## EXERCISE DESCRIPTION
Find each line containing the string "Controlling" and return it.

## MATERIAL FOR THIS EXERCISE

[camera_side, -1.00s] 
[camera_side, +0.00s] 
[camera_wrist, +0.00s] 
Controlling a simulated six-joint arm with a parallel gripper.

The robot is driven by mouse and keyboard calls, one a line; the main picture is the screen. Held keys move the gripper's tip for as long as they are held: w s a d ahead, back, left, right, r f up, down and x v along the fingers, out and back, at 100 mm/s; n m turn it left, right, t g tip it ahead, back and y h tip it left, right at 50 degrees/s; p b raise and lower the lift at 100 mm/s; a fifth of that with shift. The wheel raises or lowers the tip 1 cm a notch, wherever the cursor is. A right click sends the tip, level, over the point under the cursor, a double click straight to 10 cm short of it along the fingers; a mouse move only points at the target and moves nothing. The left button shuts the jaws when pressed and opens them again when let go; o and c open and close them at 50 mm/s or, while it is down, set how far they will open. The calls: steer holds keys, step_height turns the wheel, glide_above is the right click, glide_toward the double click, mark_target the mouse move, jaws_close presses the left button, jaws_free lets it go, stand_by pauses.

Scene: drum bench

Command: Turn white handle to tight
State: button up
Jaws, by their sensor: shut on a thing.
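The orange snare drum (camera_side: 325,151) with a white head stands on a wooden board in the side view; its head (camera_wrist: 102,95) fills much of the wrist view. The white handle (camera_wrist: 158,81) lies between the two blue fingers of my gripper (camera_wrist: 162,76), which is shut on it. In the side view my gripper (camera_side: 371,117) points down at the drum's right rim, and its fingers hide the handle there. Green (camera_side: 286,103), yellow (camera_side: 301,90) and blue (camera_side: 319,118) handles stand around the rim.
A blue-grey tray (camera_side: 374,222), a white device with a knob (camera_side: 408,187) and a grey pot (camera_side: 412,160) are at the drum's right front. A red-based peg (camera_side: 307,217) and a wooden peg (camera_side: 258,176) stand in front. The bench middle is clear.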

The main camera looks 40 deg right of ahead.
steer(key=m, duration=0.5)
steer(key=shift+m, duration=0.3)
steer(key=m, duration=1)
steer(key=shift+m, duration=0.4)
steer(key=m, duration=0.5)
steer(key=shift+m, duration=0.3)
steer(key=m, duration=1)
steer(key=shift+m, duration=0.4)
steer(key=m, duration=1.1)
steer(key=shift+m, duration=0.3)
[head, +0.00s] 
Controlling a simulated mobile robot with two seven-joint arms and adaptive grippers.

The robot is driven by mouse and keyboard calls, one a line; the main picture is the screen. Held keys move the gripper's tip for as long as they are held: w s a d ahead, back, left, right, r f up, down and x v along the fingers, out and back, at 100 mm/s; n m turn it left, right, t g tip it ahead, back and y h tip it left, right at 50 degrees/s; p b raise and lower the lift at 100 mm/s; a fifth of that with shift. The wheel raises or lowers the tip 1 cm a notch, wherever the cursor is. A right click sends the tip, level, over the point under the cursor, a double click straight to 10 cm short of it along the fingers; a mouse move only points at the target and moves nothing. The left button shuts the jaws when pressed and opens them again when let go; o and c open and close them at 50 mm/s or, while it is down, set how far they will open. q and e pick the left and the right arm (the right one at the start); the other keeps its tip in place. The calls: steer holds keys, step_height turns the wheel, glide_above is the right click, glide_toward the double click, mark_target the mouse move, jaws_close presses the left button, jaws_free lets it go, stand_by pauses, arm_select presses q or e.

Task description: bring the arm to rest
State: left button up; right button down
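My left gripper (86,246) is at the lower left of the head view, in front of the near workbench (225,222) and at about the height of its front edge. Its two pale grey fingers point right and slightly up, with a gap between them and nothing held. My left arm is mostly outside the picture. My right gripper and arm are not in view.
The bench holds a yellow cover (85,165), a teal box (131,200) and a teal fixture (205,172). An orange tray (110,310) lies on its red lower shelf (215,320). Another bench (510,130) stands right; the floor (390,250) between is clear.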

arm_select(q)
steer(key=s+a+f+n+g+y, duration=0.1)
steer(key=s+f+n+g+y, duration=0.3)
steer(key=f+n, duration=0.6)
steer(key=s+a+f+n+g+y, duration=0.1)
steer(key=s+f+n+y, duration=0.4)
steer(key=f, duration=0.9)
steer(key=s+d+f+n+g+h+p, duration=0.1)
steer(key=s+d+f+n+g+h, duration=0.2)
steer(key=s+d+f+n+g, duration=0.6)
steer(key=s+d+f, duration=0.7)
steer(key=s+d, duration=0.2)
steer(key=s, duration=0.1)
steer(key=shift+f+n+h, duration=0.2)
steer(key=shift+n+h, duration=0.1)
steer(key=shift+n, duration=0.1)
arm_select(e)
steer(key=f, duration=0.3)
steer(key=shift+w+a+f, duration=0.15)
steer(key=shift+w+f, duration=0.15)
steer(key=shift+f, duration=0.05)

## CORRECT RESPONSE
Controlling a simulated six-joint arm with a parallel gripper.
Controlling a simulated mobile robot with two seven-joint arms and adaptive grippers.

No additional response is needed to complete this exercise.